The gullible Conservative local (Wandsworth) council supported the theme park and gave Broome planning permission in May 1986. They ignored the evidence from Battersea Power Station Community Group that traffic would make the roads impassable. The claim that 4,000 new jobs would be created was a 10 fold exaggeration and that £35 million was not enough to pay for the extravagant proposal.
Sound familiar?
Anyway, let’s proceed. Lots and lots of ideas and detailed architects plans were drafted and scraped, power-lunches were booked in penthouse restaurants and fancy powerpoint presentations with swish-sound delivered slide changes were attended by excitable gold cuff-linked wearing property speculating meat-heads. All came to nought and in 2006, the now deteriorating ex-power station was bought up by Irish property jetsetters, Johnny Ronan and Richard Barrett through Real Estate Opportunities to become part of the property portfolio of Treasury Holdings.

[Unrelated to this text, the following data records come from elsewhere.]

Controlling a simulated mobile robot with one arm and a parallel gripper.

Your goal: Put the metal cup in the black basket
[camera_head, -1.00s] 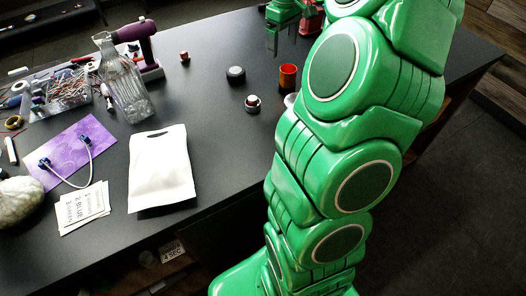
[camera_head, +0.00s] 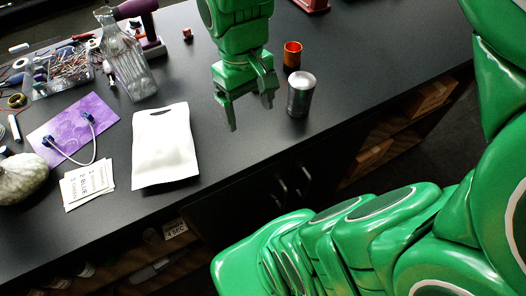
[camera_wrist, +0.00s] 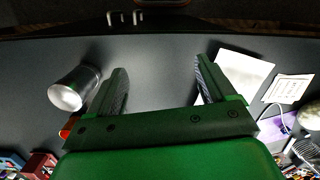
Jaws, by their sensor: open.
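A silver metal cup (camera_head: 300,94) stands upright on the dark table, to the right of my gripper in the head view. It also shows in the wrist view (camera_wrist: 75,87), left of the fingers and apart from them. My gripper (camera_head: 250,112) hangs over the table with its fingers down. In the wrist view my gripper (camera_wrist: 160,85) is open, with bare table between its fingers. I see no black basket in either view.
An orange-red cup (camera_head: 292,54) stands just behind the metal cup. A white bag (camera_head: 165,148) lies to the left, with a glass bottle (camera_head: 127,65) behind it. A purple sheet (camera_head: 75,128) and paper cards (camera_head: 88,184) lie farther left. The table front between bag and metal cup is clear.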

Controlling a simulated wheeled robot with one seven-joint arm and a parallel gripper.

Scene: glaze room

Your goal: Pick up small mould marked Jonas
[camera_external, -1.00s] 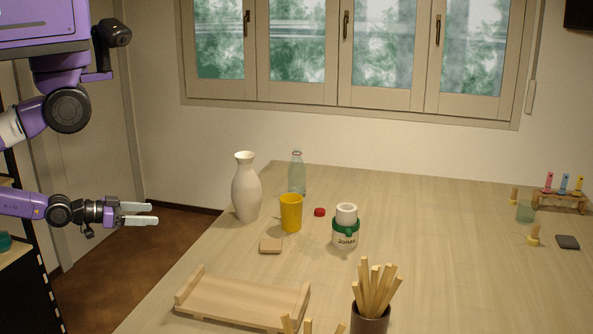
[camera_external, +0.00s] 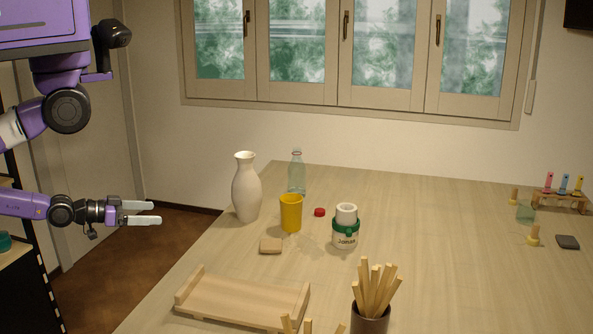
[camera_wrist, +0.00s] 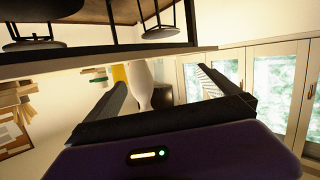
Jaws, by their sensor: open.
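The small mould marked Jonas (camera_external: 345,238) is a white cylinder with a green band and a narrower white top. It stands upright on the table, right of the yellow cup, in the external view. My gripper (camera_external: 158,213) is at the left, beyond the table's left edge, open and empty. It points right and is well apart from the mould. In the wrist view my open gripper (camera_wrist: 160,90) has the white vase between and beyond its fingers.
A white vase (camera_external: 246,190), a yellow cup (camera_external: 291,214) and a clear bottle (camera_external: 297,176) stand between my gripper and the mould's side of the table. A wooden tray (camera_external: 240,300) and a dark pot of sticks (camera_external: 370,322) are in front.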

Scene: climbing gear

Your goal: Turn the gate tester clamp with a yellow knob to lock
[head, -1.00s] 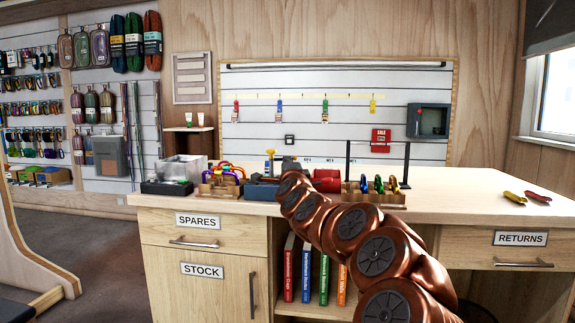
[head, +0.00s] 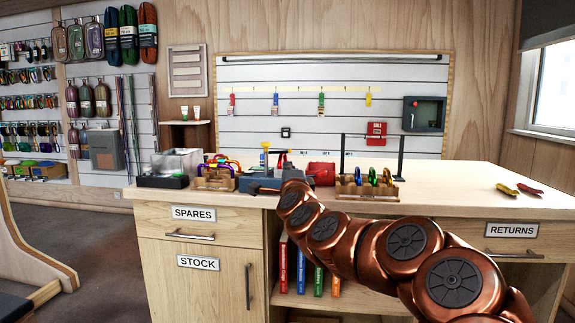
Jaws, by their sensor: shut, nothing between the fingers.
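The gate tester clamp stands on the bench top, with its yellow knob (head: 265,145) on top of a blue upright. My arm and gripper hide part of the clamp's lower body, and the knob's turn angle is too small to read.
A wooden rack with coloured carabiners (head: 215,184) stands close left, and another rack (head: 366,193) to the right. A red cylinder (head: 321,172) lies behind my arm. A clear bin (head: 177,163) is at far left. The bench's right middle (head: 450,195) is clear.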

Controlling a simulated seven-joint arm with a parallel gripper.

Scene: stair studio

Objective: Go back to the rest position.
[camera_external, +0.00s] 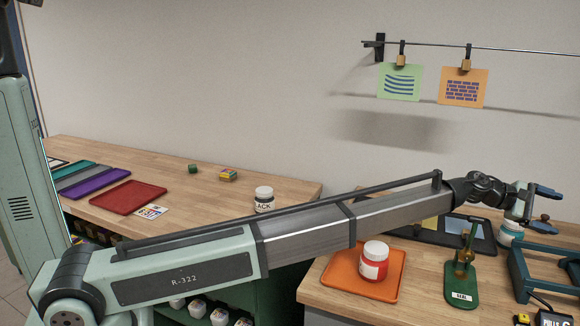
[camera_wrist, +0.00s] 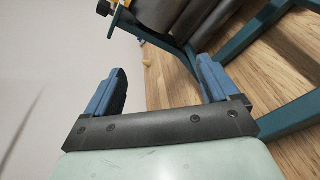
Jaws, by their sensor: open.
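My gripper (camera_external: 553,207) is at the far right of the external view, at the end of the outstretched arm. Its two blue fingers are apart, with nothing visible between them. It is over the right-hand bench, close to a teal frame (camera_external: 545,262). In the wrist view my gripper (camera_wrist: 160,82) shows both blue fingers spread. The teal frame (camera_wrist: 278,120) and grey cylinders (camera_wrist: 180,18) show beyond the fingers there. A white jar (camera_external: 507,235) stands just below the wrist in the external view, partly hidden by it.
The right bench holds an orange tray (camera_external: 338,283) with a red jar (camera_external: 374,262), a green stand (camera_external: 462,285) and a dark tray (camera_external: 484,232). The left bench holds a red tray (camera_external: 128,197) and a white jar (camera_external: 264,198). My arm spans the gap between benches.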

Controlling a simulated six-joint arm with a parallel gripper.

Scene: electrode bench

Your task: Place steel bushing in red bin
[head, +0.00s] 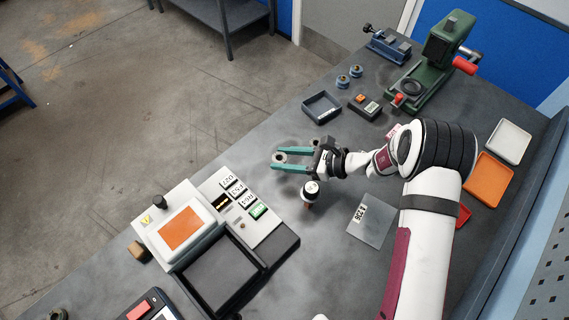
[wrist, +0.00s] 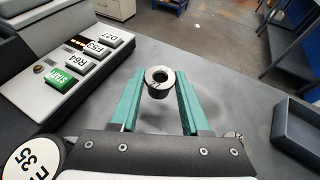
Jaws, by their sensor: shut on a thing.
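The steel bushing (head: 281,158) is a short grey ring with a dark hole. My gripper (head: 277,161) has teal fingers shut on it near their tips, over the bench left of the arm. In the wrist view the bushing (wrist: 160,82) sits upright between the two fingers (wrist: 160,76). I cannot tell its exact height over the bench. A red bin (head: 463,215) shows at the right side of the bench in the head view. My arm hides most of it, and it is not in the wrist view.
A control box with keys (head: 240,200) stands left of my gripper. A round-topped E35 knob (head: 311,188) is close below it. A dark tray (head: 322,107), green press (head: 435,65), orange tray (head: 488,178) and white tray (head: 509,140) stand farther off. A grey plate (head: 370,222) lies beside my arm.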

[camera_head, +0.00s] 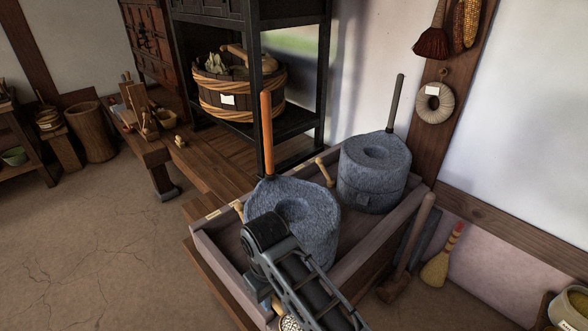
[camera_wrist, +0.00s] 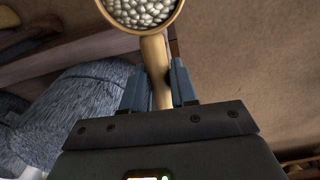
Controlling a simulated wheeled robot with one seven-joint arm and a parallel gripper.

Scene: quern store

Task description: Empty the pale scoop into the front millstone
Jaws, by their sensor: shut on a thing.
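The pale scoop (camera_wrist: 155,60) is in my gripper (camera_wrist: 163,82), whose fingers are closed on its wooden handle. Its bowl is full of pale round grains and is cut by the top edge of the wrist view. In the head view only part of the scoop (camera_head: 289,322) shows at the bottom edge, and my arm hides most of my gripper. The front millstone (camera_head: 318,212) is a grey round stone with a hollow top and an orange upright handle. My arm crosses in front of it. A grey stone (camera_wrist: 80,115) fills the left of the wrist view.
The front millstone stands in a wooden tray (camera_head: 352,283). A second millstone (camera_head: 375,172) with a dark handle stands behind it to the right. Small wooden handles (camera_head: 325,172) show at the tray's far rim. A mallet (camera_head: 412,245) leans at the right side.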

I’ll hand over to Ireland After NAMA for more on this:
“The site is currently owned by REO, a firm majority owned by Irish company Treasury Holdings (who coincidently are also NAMA’s landlord). REO bought the 40-acre site in 2006 for £400 million (€532 million), using loans from a variety of banks, of which Bank of Ireland forms the majority share, with plans to develop the site into seven million square feet of mixed-use residential, retail and office space. As such, this emblem of British industrial heritage has found its way into the auspices of NAMA, serving as indication of the reach of Irish capital into international markets, and of the relational production of urban landscapes in the post-industrial period.”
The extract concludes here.